The Saturday morning TV icon comes to the Broadway stage!

Jesse Garcia on Making His Big Broadway Entrance in The Pee-wee Herman Show

Jesse Garcia on Making His Big Broadway Entrance in The Pee-wee Herman Show
Jesse Garcia photographed by Jenny Anderson for & styled by Lauren Oppelt
I wanted to prove to the fans that I’m a Playhouse person.

Age & Hometown: “Old enough.” Rawlins, Wyoming.

Currently: Making his Broadway debut as the Playhouse’s Internet savvy electrician Sergio in The Pee-wee Herman Show.

Opening Doors: Before joining Pee-wee’s onstage world in a character created especially for this production, Garcia had built a busy career in independent films, including an award-winning role in the 2006 Sundance Festival hit Quinceanera. It was the first of five projects in which he played characters named “Carlos,” including the forthcoming movie Three Veils and episodes of The Closer, ER and Terminator: The Sarah Connor Chronicles. “When I started acting, I had this huge goal of becoming successful enough to open doors for other young Latino actors and filmmakers,” Garcia says. “I want to have my own production company with a few friends, kind of the way Adam Sandler does.”
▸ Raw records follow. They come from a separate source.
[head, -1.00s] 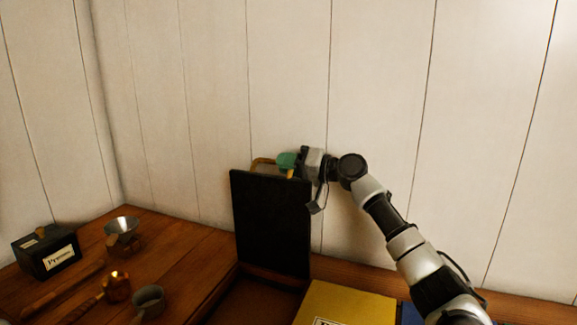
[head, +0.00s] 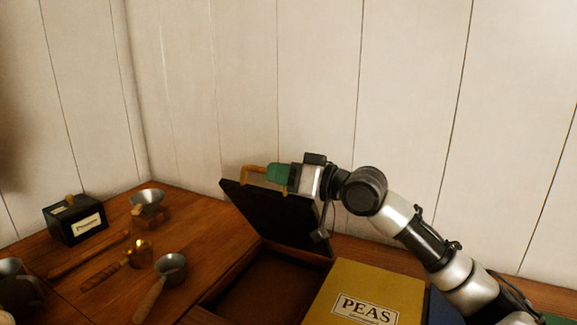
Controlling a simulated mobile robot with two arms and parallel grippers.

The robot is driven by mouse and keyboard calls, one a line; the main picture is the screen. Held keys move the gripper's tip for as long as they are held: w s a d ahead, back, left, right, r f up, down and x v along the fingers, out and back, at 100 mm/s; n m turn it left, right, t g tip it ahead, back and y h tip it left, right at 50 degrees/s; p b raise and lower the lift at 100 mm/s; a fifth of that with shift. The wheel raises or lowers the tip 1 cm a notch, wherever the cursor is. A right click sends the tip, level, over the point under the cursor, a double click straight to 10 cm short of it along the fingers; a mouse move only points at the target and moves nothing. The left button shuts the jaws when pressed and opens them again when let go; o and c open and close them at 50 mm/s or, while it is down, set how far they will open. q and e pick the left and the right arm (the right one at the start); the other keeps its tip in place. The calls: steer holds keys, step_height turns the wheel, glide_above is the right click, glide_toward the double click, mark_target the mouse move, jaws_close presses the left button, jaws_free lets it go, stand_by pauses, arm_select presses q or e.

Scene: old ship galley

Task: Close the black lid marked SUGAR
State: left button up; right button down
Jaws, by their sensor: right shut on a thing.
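The black lid (head: 285,218) stands partly open, tilted forward over an open wooden compartment (head: 262,285) in the counter. Its underside faces me, so no SUGAR marking shows. A brass handle (head: 254,171) sticks out at the lid's top edge. My right gripper (head: 275,174), with green fingertips, is shut on the brass handle from the right. The gripper hides part of the handle and the lid's upper right corner. My left gripper is not in view.
A yellow lid marked PEAS (head: 372,292) lies shut right of the open compartment. A white plank wall (head: 320,90) stands behind.

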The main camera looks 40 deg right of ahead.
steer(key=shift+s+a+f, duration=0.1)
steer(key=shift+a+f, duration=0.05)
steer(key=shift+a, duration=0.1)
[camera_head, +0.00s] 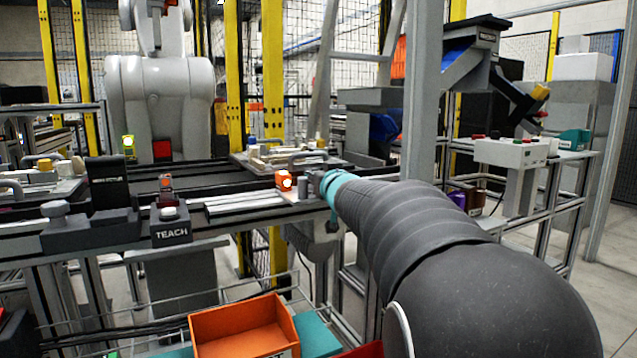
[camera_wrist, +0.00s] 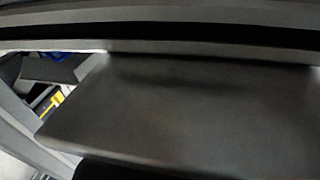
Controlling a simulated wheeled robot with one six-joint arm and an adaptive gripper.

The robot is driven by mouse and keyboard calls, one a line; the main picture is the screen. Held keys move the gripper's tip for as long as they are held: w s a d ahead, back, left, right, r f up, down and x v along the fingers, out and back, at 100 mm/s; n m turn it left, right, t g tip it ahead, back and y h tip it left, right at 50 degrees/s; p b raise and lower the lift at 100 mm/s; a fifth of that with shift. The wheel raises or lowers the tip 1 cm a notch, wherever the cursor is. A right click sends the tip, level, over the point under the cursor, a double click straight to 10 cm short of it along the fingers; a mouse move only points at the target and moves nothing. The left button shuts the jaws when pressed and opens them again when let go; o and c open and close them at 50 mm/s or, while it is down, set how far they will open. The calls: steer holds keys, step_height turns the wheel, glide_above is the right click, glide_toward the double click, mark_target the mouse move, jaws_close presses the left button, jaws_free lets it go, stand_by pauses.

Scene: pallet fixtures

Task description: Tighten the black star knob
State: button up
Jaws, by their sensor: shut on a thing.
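My gripper (camera_head: 317,182) is at the far end of my dark grey arm, just past the teal ring, at the dark rail line in the head view. It is shut on something, but its fingertips and what they hold are hidden. I cannot make out the black star knob in either view. An orange block (camera_head: 284,181) with a bright spot stands just left of my gripper. In the wrist view a dark, smooth surface (camera_wrist: 180,105) fills most of the picture, very close to the camera.
A pallet (camera_head: 300,158) with a handle and small parts sits behind my gripper. A box marked TEACH (camera_head: 171,226) stands on the rail to the left. An orange bin (camera_head: 245,328) is at the front below. A grey post (camera_head: 421,95) rises behind my arm.

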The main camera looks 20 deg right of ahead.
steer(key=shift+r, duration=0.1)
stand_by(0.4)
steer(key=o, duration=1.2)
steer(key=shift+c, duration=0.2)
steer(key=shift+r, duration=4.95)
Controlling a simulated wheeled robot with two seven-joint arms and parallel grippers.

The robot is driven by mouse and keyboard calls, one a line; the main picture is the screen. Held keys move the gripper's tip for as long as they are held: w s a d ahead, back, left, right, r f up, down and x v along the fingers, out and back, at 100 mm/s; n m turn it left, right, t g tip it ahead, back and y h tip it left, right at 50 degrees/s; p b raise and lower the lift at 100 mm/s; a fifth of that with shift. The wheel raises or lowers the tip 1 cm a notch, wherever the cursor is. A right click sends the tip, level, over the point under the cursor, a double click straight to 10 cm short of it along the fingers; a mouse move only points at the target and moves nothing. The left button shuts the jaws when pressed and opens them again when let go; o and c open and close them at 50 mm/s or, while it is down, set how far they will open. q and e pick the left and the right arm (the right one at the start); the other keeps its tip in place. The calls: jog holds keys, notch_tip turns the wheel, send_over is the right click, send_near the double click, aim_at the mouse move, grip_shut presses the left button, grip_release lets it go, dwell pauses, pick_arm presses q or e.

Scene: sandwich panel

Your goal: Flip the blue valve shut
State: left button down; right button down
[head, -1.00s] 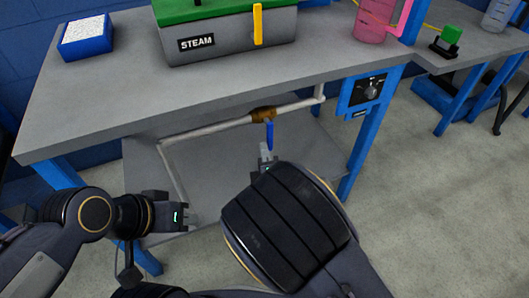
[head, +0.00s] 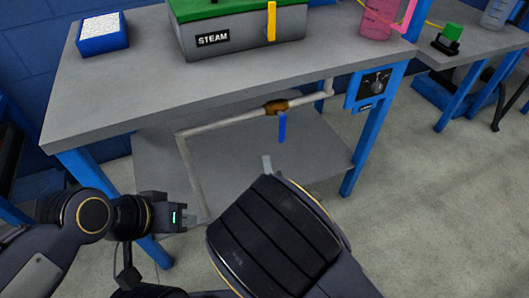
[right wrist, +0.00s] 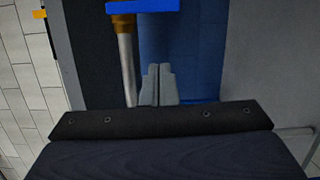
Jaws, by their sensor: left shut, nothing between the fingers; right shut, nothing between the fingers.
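The blue valve handle (head: 282,128) hangs down from a brass valve body (head: 276,107) on the pale pipe below the table. It points across the pipe's line. My right gripper (head: 267,163) is below and slightly left of the handle's lower end, with a gap in the picture; my own forearm hides most of it. In the right wrist view its fingers (right wrist: 158,84) are together and empty, with the blue handle (right wrist: 143,6) at the top edge and the brass body (right wrist: 122,25) beside it. My left gripper (head: 189,219) is shut and empty at lower left, away from the valve.
The grey table (head: 130,95) overhangs the pipe (head: 222,124), with a lower shelf (head: 325,150) beneath. A blue leg (head: 358,155) and a blue panel with a dark knob (head: 376,87) stand to the right. A steam box (head: 240,38) sits on top.

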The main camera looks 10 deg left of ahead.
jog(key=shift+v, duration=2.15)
Dancing Shoes: Sergio doesn’t get the entrance applause of familiar Playhouse characters like Miss Yvonne and Cowboy Curtis, but Garcia wins the audience over the minute he breaks into Pee-wee’s signature “Tequila Dance” alongside star Paul Reubens. “I didn’t realize what a big deal it was until people started freaking out,” Garcia says of his high-energy hoofing. “It’s awesome, because I wanted to prove to fans that I’m a Playhouse person.” The young actor admits that working with a star he grew up watching on TV was an out-of-body experience at first. “The second day of rehearsal, I went, ‘Holy crap, I’m doing a scene with Pee-wee Herman!’ He’s a comic genius. It’s just fun to see how his mind works.”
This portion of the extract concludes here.